__WHAT IS REQUIRED__
Gather up every line from the entries below that uses the word "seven".

__Robot trajectory data__
┌──

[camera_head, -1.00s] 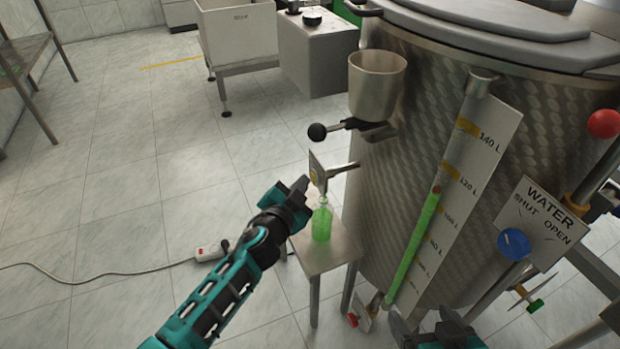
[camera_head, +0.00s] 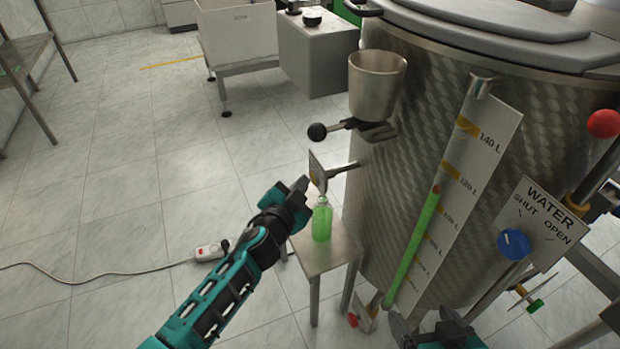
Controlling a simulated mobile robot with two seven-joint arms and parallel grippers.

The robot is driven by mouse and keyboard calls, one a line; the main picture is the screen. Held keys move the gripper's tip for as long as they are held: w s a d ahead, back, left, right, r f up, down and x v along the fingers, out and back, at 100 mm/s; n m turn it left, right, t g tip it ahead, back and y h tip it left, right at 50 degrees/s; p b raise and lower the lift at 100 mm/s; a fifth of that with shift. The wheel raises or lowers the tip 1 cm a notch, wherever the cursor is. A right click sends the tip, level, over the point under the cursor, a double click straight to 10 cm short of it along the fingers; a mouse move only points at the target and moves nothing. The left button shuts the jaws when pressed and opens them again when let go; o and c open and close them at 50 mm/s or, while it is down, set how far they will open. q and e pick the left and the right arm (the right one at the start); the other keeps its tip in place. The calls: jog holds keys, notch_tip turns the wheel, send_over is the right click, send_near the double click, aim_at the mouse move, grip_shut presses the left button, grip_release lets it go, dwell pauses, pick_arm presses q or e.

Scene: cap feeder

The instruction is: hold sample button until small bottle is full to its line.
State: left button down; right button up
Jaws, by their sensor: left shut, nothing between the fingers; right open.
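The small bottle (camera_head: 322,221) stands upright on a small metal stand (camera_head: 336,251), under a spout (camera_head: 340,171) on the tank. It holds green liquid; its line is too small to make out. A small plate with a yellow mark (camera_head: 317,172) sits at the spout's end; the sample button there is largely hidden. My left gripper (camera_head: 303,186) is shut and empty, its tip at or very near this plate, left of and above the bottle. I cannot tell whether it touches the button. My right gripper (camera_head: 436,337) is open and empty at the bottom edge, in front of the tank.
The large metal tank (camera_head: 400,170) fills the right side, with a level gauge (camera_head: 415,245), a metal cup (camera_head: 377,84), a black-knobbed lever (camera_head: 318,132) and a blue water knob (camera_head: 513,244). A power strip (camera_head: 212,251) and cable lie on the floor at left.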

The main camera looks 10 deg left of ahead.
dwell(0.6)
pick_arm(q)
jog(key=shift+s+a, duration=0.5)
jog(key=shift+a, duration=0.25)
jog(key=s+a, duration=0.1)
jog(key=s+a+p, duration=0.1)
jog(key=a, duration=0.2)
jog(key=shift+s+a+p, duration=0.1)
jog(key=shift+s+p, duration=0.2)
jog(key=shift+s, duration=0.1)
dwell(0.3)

└──
┌──

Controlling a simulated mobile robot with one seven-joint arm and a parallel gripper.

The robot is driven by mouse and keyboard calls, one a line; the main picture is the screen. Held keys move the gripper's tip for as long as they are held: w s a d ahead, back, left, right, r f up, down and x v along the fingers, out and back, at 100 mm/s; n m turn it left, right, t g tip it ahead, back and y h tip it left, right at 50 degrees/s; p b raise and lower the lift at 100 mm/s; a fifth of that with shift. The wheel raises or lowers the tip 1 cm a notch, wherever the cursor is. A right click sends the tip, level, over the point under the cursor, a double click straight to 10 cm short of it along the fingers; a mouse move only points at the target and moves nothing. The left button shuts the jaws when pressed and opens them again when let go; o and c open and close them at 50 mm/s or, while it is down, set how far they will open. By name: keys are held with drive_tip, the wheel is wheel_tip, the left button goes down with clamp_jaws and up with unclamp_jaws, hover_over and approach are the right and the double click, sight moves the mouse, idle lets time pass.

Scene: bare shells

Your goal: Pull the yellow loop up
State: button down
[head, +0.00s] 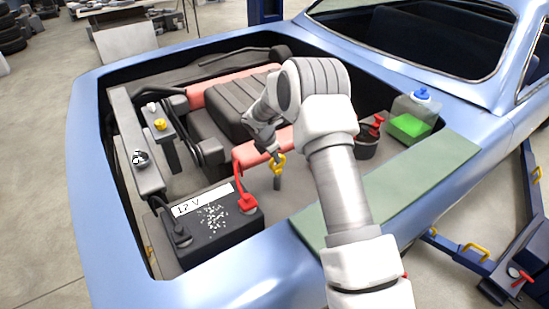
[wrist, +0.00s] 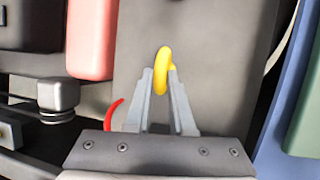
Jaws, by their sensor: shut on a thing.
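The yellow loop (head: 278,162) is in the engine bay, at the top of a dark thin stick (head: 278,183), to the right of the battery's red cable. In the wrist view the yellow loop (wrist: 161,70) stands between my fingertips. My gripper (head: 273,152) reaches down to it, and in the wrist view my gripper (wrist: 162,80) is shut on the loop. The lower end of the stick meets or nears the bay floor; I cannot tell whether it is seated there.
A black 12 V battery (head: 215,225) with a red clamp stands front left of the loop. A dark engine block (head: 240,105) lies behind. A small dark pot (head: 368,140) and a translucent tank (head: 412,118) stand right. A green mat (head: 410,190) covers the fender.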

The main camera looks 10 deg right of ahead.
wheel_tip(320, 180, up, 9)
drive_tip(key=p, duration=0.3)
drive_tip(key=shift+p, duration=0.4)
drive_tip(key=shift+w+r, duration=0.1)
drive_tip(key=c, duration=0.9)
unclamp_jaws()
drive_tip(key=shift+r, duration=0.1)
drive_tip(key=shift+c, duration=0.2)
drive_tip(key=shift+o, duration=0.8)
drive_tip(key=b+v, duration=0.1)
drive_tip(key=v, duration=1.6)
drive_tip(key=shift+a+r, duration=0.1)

└──

__SOLUTION TO THE EXERCISE__
Controlling a simulated mobile robot with two seven-joint arms and parallel grippers.
Controlling a simulated mobile robot with one seven-joint arm and a parallel gripper.

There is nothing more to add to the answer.